Storage array.

File System Design for Performance and Security

The Unix Family of Operating Systems

The Unix family includes a range of similar operating systems with some common characteristics. Formally, "Unix" means just those that have been certified as conforming to the Single Unix Specification. But practically, "Unix" is used as a generic term. Companies selling the commercial variants have used other names to distinguish their product — Sun (since purchased by Oracle) wants you to just buy Solaris, HP offers HP-UX, DEC developed Tru64 (and after being purchased by Compaq and then by HP, they still get more requests for Tru64 than HP-UX), IBM offers AIX, Silicon Graphics developed Irix, and so on.

Then there are the free Unix variants — Linux, FreeBSD, NetBSD, OpenBSD, Android, and a few others that are less commonly encountered.

As for Apple's OS X, many people say "OS X is based on BSD" or even "OS X is BSD", but neither of those is exactly right. It's more that both BSD and OS X have the same ancestor.

With a little thought and investigation, the advice on this page should apply to any member of the Unix family of operating systems.

Fundamentals — What Goes Where

The kernel, the operating system itself, is loaded into RAM by the boot loader. On many Unixes this is a large file in the root of the file system such as /vmunix or /bsd or similar. On Linux it is /boot/vmlinuz-release and the loadable modules are stored in a hierarchy below /lib/modules/release/.

Detected devices correspond to "device-special files" stored in /dev or possibly /devices. These include hardware devices like disks and serial ports and so on, and also software devices like /dev/null and /dev/random and so on. A detailed listing, the output of ls -l /dev, shows device-special files of type c for "character", meaning unbuffered or "raw", and type b for "buffered" or "block".

Programs useful to all users are in /bin and /usr/bin.

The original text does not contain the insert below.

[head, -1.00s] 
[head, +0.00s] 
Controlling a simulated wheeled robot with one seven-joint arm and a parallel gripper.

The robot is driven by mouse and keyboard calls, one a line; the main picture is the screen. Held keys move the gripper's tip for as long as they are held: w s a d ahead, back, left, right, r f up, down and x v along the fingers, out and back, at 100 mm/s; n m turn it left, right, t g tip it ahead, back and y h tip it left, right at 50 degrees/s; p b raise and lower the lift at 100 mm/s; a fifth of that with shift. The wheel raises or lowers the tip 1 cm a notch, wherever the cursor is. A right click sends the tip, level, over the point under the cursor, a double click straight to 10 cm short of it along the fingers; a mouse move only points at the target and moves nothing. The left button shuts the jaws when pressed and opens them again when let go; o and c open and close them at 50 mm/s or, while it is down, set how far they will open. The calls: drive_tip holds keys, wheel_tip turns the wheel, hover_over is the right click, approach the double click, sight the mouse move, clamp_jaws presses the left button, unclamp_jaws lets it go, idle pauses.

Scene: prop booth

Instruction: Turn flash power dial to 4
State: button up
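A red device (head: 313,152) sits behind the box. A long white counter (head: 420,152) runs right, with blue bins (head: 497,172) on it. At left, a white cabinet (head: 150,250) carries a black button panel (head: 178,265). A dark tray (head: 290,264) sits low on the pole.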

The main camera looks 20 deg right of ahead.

The most fundamental ones, needed while booting or during system maintenance, are in /bin while those probably not needed until after users have logged in are in /usr/bin.

Programs useful mostly for the system administrator and the booting process are in /sbin and /usr/sbin with the same distinction that the second of those holds those programs not needed while booting.

Shared libraries are in /lib or /usr/lib or possibly both, with the directory possibly named lib64 instead of lib (and in many Linux distributions, all four possibile combinations are found).

The system configuration is in /etc.

Data and configuration files for applications are typically in /usr/share.

System services store their data and use working storage under /var. For example, Syslog can store log data anywhere but the standard place is /var/log or /var/adm. Mail messages are stored under /var/spool or /var/mail, and print jobs under /var/spool or /var/lp. Apache is typically configured to use some subdirectory of /var such as /var/www.

Source code for the kernel and applications goes under /usr/src.

Users' home directories and thus all their files are in /home. If you are using automounting, /home is an empty directory used to mount user subdirectories as needed and the actual home directories are in /export or /export/home or similar.

Kernel data structures may be found in /proc and, at least on Linux, /sys. If you only find files with numbers for names in /proc (as is the case on Solaris), each is the kernel data structure for the process with that numeric process ID. The Linux /proc is more user-friendly, and it also contains a rather large collection of named kernel data structures for the TCP/IP protocols (counts, timers, flags etc), memory management, detected devices, and so on. Other special in-memory file systems on Linux are /sys and /run, and /tmp might be implemented in RAM, which can easily be done by making /tmp a symbolic link pointing to /dev/shm.

Mount points for removable media are in /mnt and /media.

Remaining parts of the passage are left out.